2
votes

I would like to read data from hadoop, process on spark, and wirte result on hadoop and elastic search. I have few worker nodes to do this.

Spark standalone cluster is sufficient? or Do I need to make hadoop cluster to use yarn or mesos?

If standalone cluster mode is sufficient, should jar file be set on all node unlike yarn, mesos mode?

1

1 Answers

3
votes

First of all, you can not write data in Hadoop or read data from Hadoop. It is HDFS (Component of Hadoop ecosystem) which is responsible for read/write of data. Now coming to your question

  1. Yes, it possible to read data from HDFS and process it in spark engine and then write the output on HDFS.

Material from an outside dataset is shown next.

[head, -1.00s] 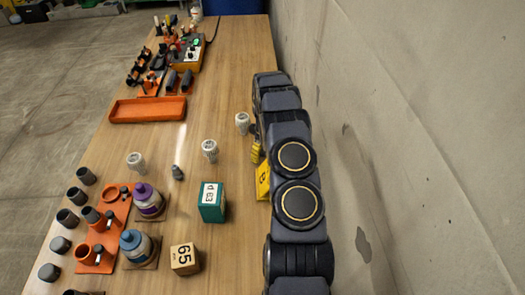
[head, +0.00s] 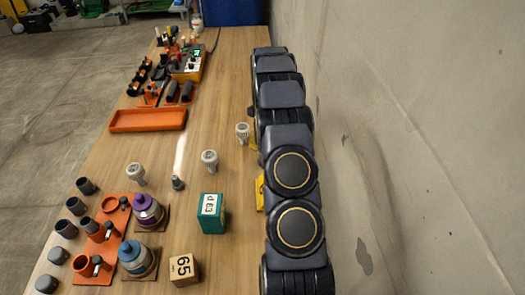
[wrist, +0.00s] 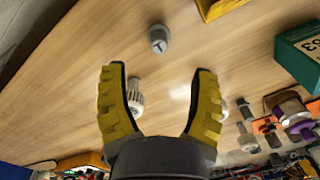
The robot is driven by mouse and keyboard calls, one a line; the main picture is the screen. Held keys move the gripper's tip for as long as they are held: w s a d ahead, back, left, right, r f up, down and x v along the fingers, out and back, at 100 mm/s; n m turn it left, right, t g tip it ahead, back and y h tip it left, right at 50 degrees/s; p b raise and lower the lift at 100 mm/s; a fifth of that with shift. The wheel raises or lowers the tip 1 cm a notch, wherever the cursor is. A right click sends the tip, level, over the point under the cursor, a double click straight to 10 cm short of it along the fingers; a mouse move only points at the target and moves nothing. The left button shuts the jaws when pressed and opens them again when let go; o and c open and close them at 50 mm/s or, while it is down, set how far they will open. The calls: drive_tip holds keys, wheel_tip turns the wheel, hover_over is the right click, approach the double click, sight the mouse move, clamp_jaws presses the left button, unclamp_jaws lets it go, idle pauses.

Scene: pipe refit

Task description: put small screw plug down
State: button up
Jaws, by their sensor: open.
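A small grey round plug (wrist: 158,38) with a dark mark on its top sits on the bare wooden table in the wrist view; I take it to be the small screw plug. In the head view I cannot make it out; my arm covers that part of the table. My gripper (wrist: 160,69) is open, its two yellow fingers spread wide with nothing held between them. The plug appears beyond the fingertips, apart from both.
White ribbed pieces (head: 242,130) (head: 209,160) stand nearby on the table (head: 225,95). A teal box (head: 211,214) and a yellow box (head: 260,193) stand nearer. An orange tray (head: 148,120) is at the left. A concrete wall (head: 410,130) runs along the right.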

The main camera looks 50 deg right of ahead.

  2. YARN, mesos and spark standalone all are cluster managers and you can use any one of them to do management of resources in your cluster and it had nothing to do with hadoop. But since you want to read and write data from/to HDFS then you need to install HDFS on cluster and thus it is better to install hadoop on your all nodes that will also install HDFS on all nodes. Now whether you want to use YARN, mesos or spark standalone that is your choice all will work with HDFS I myself use spark standalone for cluster management.

  3. It is not clear about which jar files you are talking to but I assume it will be of spark then yes you need to set the path for spark jar on each node so that there will be no contradiction in paths when spark run's.